Set exercise:
Sift the material for lines containing "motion", and return them.

Supplied data:
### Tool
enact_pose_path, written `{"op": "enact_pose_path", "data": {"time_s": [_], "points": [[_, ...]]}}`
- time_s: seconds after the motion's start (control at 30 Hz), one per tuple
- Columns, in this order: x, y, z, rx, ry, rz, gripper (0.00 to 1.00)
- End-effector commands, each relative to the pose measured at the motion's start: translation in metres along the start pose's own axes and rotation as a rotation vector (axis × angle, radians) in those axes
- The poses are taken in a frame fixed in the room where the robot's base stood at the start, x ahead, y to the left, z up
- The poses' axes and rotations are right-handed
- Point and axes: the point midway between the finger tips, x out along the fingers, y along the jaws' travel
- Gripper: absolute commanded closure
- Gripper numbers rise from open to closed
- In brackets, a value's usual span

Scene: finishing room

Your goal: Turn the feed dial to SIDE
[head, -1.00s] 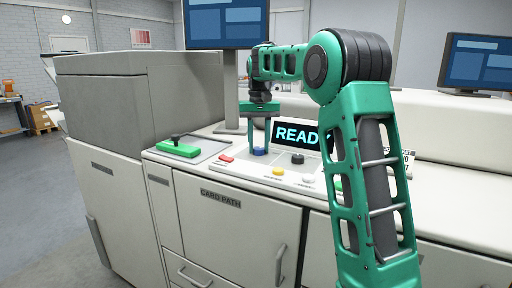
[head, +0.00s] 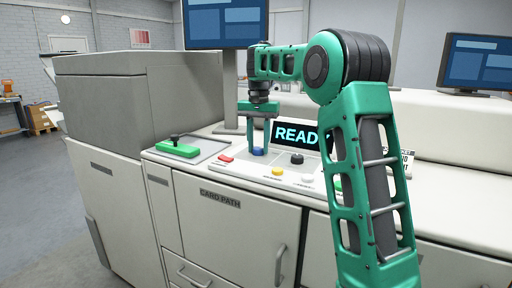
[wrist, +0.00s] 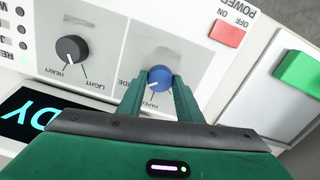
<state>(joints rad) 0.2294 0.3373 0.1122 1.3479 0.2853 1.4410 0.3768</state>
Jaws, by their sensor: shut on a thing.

Result for this task:
- time_s: seconds after the motion's start (control at 30 Hz), one per tuple
- End-effector commands, each relative to the pose measured at the motion's start: translation in metres along the start pose's own axes and rotation as a rotation vector (axis × angle, radians) in those axes

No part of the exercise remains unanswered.